İlkay hazırlık maçlarında çok güzel bir asist yaptı. Öndeki inceliğine diyecek bir şey yok ve fakat ben ısrarla bu bölgede defansif zaafiyeti nedeniyle işinin zor olduğunu düşünüyorum. Ola ki Kehl sakatlanmaz ise bu sene İlkay-Bender'den ziyade Kehl-Bender'i izleyeyebiliriz. İlkay'lı orta saha her daim önde daha defansif oyuncuları zorunlu kılıyor Greusskreutz ve Kuba gibi..

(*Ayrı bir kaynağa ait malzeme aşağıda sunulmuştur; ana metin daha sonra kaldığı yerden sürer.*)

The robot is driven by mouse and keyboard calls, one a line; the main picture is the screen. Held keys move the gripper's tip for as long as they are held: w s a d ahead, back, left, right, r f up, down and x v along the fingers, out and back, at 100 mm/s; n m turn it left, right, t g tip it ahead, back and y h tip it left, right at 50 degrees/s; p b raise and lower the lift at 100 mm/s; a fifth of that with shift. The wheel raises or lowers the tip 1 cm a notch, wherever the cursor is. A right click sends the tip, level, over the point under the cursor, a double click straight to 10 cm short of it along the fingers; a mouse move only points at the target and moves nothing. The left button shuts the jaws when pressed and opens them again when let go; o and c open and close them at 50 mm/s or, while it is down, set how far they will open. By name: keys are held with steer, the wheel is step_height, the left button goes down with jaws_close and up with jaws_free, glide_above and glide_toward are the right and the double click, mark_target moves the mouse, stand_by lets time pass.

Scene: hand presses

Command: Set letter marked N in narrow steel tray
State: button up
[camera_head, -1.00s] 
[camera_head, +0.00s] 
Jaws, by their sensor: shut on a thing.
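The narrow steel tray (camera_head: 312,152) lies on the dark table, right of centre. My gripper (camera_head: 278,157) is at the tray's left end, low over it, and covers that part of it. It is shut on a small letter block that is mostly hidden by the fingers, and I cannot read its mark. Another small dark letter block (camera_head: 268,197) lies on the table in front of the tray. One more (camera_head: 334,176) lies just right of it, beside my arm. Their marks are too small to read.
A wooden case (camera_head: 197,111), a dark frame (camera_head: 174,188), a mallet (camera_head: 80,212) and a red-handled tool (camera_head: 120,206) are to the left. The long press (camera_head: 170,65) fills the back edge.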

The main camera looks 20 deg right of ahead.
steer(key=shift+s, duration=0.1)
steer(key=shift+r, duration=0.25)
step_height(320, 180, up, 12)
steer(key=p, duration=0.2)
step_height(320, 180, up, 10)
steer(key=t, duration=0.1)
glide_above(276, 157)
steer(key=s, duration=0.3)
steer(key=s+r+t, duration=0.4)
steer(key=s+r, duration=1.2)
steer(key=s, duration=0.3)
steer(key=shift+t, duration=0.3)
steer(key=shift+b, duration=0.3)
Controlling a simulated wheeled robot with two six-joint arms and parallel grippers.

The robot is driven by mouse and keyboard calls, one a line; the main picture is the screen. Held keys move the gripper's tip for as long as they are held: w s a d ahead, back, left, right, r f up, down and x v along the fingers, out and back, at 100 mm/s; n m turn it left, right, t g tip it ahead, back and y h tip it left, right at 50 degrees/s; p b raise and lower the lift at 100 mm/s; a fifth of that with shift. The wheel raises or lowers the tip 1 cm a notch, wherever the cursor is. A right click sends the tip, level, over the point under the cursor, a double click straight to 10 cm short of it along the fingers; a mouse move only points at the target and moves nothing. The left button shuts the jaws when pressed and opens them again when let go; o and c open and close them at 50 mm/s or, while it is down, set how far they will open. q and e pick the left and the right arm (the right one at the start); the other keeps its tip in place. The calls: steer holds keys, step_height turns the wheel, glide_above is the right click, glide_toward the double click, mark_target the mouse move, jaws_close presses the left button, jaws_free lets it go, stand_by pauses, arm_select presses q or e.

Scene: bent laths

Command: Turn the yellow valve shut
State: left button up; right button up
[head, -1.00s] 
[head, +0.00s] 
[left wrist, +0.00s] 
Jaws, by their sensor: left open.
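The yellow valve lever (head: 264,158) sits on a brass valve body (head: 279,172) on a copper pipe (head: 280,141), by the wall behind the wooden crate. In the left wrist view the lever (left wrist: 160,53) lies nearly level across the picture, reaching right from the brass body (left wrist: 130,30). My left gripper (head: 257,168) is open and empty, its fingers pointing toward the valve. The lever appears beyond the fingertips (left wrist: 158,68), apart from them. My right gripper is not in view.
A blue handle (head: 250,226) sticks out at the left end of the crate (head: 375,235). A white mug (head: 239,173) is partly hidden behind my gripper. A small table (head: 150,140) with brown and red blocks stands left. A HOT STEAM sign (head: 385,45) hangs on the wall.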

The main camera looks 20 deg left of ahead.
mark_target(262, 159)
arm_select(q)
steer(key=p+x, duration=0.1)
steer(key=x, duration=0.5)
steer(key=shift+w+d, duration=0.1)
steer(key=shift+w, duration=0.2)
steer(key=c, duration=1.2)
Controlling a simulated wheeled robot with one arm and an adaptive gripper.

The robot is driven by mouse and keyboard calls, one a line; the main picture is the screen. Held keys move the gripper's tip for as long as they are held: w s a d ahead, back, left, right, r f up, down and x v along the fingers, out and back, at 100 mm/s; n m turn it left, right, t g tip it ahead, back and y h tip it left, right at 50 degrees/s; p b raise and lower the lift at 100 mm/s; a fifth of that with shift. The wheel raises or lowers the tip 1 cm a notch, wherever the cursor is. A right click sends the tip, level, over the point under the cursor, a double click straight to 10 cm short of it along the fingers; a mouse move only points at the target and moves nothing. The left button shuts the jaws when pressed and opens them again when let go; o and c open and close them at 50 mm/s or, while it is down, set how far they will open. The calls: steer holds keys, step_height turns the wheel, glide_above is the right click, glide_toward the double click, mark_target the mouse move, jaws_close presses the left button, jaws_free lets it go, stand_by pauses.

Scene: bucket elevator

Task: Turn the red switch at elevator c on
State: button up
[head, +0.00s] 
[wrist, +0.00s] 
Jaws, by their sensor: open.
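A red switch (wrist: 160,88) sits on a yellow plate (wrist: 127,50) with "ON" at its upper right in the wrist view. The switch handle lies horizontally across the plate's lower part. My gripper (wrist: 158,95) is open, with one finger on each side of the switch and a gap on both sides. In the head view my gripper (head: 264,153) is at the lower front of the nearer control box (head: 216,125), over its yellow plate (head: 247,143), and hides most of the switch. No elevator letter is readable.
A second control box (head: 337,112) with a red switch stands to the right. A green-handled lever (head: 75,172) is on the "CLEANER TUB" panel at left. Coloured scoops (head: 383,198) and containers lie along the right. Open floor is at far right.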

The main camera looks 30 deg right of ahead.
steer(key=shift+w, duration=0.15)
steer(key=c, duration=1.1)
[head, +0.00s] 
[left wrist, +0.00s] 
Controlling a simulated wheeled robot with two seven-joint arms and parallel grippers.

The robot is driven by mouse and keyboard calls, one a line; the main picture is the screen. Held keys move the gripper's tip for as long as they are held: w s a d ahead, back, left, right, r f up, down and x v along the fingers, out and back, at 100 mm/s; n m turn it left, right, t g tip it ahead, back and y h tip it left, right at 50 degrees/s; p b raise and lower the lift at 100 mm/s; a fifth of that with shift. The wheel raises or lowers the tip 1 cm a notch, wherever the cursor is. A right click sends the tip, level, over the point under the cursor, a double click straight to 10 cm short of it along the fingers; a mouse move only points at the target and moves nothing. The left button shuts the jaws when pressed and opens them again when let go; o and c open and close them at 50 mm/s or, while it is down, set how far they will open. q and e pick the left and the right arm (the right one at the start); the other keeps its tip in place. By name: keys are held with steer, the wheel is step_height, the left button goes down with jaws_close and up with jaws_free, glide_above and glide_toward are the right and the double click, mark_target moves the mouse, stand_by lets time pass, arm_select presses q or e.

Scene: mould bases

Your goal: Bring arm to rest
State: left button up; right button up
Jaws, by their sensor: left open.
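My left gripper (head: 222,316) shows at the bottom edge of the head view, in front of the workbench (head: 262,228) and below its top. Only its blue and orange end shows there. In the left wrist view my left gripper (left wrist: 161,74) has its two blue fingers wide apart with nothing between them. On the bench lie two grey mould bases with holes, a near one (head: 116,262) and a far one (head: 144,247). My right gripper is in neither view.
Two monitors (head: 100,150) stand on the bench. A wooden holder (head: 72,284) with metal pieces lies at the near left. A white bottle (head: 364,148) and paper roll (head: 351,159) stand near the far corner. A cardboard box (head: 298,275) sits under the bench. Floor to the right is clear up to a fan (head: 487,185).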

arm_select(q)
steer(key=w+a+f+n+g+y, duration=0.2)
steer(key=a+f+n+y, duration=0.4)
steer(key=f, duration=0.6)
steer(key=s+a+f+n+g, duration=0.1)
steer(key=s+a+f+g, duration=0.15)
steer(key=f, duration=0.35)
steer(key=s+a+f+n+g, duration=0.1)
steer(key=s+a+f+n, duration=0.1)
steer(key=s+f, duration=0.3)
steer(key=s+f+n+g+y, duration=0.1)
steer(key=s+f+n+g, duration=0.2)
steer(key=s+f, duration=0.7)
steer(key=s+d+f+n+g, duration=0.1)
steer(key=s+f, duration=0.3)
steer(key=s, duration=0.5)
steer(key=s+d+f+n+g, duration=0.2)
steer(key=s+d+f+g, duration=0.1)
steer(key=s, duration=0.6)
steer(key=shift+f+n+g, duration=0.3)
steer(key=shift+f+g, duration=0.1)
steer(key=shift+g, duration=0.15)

Bekleyip göreceğiz.. Serdar-Mesut derken bir de İlkay girdi içeriye. Yirmi sene sonra şu yorumu yapmak mümkün olacaktır:
'Alman milli takımı çok iyi ama tek sorunu içeride biraz fazla Alman olması..'
3 Ağustos 2011
Köpek Sevgisi.!
11Freunde hayvansever futbolcuları resimlerle süslemiş. Bir kaç tanıdık var.. Efendim bu Magath..
Gerd Müller ve onun Junior Müller ismini verdiği köpeği..
Peki bu kim ? Oldukça tanıdık bir isim ama çıkartabilecek misiniz bakalım ?
Velhasıl Berti Vogts'undan Heynckes'ine kadar hayvanseverliği gösteren pek çok foto var yanında ama sizce en hayvansever futbolcu hangisidir ? Cevap veriyorum:
Franz Beckenbauer.. Onunkisi 'ölümüne sevda' olsa gerek.. Sorunun gerçek cevabı ise aşağıdaki yeni transferdir..
Tomas Pekhart..
22 yaşında Nürnberg'in yeni transferi. 2 milyon avroya aldılar. Şu yanında duran adama bayılırım: Dieter Hecking.. Güzel bir teknik direktörüdür ve gençleri parlatmasını çok iyi bilir. Pekhart 1.94 boyunda güçlü bir merkez forvet. Memleketinde iyi bir çıkış yapıyor Tottenham'a gidiyor Southampton'a kiralanıyor olmuyor ama Jablonec'e satılınca yeniden doğuyor. Sparta Prag'daki kiralık günleri de bir hayli verimli derken Nürnberg'e geliyor.. Ev bulacak ama sorun nedir? Baktığı evleri köpeği beğenmiyor. Köpeği mutsuz diye başka eve taşınıyor. En hayvansever futbolcu şu an için Tomas Pekhart'dır. Ülkemize geldiğini düşünemiyorum zira yengelerden çektik yeteri kadar.. Bir de köpeklerle uğraşmayalım.. Sen kal orda zira Nürnberg'in sana ihtiyacı olacak bu sene..
Ståle Solbakken.!
'Ben bir kez ölmüştüm..'
Köln'ün yeni hocasının futbolculuk kariyeri Grue'da başladı. Beş yıl kaldı burada.. Hamarkameratene'den(Ham-Kam) ezeli rakibine geçer iken(Lilestrom) milli takıma da ısınmaya başladı ve 1995 yılında Norveç'te yılın oyuncusu seçildi. Wimbledon'da 6 maçlık bir kariyeri geride bırakır iken Aalborg'a memleketine döner. Şampiyon olur burada.. Ülke değiştirir Danimarka'ya Kopenhagen'e geçer ve 2001'de burada da şampiyon olur. 2000'de Danimakarda da yılın futbolcusu seçililir.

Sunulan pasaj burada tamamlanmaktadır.